Charles and Minnie’s family expanded: Edward Thomas was born on 7 March 1903 in Pilning, so by this point they had moved. Daisy Ethel was born on 12 November 1905 and their final child Ivy May was born on 7 November 1907. On the 1911 census Charles is still listed as a self-employed carrier.
All change by 12 April 1918, however, when he joined the National Union of Railwaymen, at the Pilning branch, as a labourer on the GWR. And there he remained until his death in 1921, though by this time he was an ‘underman’ (a worker in a permanent-way gang). Charles’ widow and children all attended his funeral, as did at least two nieces and one nephew. Members of the United Ancient Order of Druids ‘formed an archway with their staves as [Charles Oakhill’s] coffin was carried into the church.’
From the 1939 register we have a little more detail about what happened to Charles’ family after his death. His eldest child, Hilda, was living at 25 Clyde Road in Bristol, as a domestic servant. His widow Minnie had moved to Charles’ birthplace, Olveston, where she was living in 1 Woodbine Cottage. She was listed as undertaking unpaid domestic duties. Living with her were her daughter Ivy, who was a shop assistant, and her son Edward – now a shedman on the GWR. He might well have started on the railways before his father’s death – the 1921 census will, early next year, help with that.
On the same page of the register, the Oakhill name caught the eye again. Another Charles Oakhill – as would become evident, the nephew of the Charles Oakhill killed at Stapleton Road. This Charles also worked for the GWR, as a lampman – the Oakhills were fast becoming a railway family.

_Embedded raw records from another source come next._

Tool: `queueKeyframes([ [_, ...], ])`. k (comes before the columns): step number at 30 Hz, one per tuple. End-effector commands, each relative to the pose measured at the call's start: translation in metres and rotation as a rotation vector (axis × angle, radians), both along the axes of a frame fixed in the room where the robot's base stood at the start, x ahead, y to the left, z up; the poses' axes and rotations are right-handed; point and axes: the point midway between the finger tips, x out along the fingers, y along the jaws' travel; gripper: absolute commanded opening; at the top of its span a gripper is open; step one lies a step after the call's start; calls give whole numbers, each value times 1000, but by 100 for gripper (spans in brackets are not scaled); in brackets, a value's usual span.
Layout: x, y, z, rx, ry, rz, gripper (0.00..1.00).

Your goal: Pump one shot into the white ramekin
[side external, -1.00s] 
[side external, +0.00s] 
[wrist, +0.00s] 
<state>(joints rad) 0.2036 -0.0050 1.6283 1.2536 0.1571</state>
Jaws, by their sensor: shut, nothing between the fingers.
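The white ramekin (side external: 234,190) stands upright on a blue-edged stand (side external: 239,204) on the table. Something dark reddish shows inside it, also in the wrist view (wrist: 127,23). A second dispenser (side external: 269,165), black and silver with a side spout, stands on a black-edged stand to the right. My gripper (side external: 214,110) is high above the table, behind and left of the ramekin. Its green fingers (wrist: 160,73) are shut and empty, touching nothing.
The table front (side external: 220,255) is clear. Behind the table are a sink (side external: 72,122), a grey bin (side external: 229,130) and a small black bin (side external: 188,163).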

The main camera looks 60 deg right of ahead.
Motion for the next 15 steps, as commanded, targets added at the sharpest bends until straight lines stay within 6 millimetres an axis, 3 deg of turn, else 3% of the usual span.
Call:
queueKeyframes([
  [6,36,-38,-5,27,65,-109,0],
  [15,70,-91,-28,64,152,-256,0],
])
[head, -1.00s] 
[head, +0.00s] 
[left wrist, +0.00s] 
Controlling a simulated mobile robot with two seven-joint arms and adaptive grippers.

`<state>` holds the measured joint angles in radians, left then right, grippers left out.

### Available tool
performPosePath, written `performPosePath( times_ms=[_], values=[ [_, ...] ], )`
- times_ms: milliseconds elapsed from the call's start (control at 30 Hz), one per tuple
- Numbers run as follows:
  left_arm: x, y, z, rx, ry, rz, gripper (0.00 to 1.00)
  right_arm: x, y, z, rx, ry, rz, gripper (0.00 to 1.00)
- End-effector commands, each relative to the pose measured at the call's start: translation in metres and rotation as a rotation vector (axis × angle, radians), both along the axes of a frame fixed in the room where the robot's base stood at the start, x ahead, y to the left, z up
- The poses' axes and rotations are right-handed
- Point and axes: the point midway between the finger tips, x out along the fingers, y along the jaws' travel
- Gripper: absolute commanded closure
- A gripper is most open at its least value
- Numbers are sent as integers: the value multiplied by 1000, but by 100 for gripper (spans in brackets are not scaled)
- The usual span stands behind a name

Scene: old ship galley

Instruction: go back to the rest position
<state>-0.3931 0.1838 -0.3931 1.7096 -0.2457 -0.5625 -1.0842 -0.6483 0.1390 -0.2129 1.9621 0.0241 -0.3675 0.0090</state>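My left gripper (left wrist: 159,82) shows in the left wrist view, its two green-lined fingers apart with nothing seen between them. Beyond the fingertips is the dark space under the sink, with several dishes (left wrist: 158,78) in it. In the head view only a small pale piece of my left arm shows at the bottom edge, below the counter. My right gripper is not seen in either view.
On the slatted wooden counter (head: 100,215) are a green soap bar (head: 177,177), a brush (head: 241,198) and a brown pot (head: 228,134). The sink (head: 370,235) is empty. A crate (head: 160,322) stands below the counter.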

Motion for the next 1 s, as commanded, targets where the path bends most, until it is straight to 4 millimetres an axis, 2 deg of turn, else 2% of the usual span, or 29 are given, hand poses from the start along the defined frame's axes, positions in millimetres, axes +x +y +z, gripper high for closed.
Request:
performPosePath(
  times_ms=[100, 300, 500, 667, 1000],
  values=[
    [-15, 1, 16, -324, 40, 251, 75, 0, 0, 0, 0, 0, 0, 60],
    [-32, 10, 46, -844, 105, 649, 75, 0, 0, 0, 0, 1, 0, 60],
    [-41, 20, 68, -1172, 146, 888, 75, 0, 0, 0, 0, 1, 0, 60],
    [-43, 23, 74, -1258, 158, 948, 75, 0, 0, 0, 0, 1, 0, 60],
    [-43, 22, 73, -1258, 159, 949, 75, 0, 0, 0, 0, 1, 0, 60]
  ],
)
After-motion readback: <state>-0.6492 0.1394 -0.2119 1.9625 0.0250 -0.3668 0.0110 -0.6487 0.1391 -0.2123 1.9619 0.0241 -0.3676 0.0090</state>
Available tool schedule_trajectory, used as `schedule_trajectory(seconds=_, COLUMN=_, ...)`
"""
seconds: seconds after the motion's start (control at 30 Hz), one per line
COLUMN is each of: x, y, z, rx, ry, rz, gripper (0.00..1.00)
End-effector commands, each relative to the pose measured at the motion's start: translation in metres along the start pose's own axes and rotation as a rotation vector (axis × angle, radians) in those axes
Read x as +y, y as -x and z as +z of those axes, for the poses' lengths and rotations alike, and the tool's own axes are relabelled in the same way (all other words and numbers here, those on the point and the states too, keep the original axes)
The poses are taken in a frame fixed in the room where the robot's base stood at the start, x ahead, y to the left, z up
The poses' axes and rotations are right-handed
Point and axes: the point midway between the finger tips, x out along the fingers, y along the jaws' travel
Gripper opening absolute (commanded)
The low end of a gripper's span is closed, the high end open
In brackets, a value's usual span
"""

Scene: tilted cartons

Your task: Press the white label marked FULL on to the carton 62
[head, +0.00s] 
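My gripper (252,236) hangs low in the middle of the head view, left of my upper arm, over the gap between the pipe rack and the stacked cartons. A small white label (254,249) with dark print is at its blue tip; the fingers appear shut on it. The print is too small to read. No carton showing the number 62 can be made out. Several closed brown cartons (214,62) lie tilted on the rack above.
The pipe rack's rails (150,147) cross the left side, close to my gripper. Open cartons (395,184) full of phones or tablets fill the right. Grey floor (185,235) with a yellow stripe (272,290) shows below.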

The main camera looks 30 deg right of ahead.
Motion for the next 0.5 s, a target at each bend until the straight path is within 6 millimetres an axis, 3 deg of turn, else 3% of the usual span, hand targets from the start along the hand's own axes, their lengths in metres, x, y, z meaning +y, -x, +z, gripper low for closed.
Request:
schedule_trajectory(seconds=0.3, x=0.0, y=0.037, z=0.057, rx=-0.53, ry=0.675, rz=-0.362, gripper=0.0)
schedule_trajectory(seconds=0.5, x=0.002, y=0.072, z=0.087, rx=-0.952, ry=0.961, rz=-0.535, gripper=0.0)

That wasn’t all, however. We were fortunate in that we contacted St Peter’s church in Pilning, the village near Bristol where Charles, George North, Joseph Barrett and Charles Edmonds were buried. Some years ago, they had done some research and recorded some details known locally about the accident and the local men involved. The lovely Churchwarden, Olwen, was very helpful and told us more – our thanks to her.
The late church organist – who worked on the railways – had married into the Oakhill family, and was able to recount some details of the Stapleton Road accident. Apparently the four men were buried in alphabetical order. Sadly the churchyard was cleared in the 1960s, to make maintenance easier, including removal of many gravestones and memorials. That included the gravestones for the four men killed at Stapleton Road; no-one had come forward to ‘claim’ the gravestones, and so they were moved. Even more sadly, record keeping in the company employed to do the work wasn’t sufficient, and where the gravestones ended up is unknown – as is the exact location of the men’s final resting place.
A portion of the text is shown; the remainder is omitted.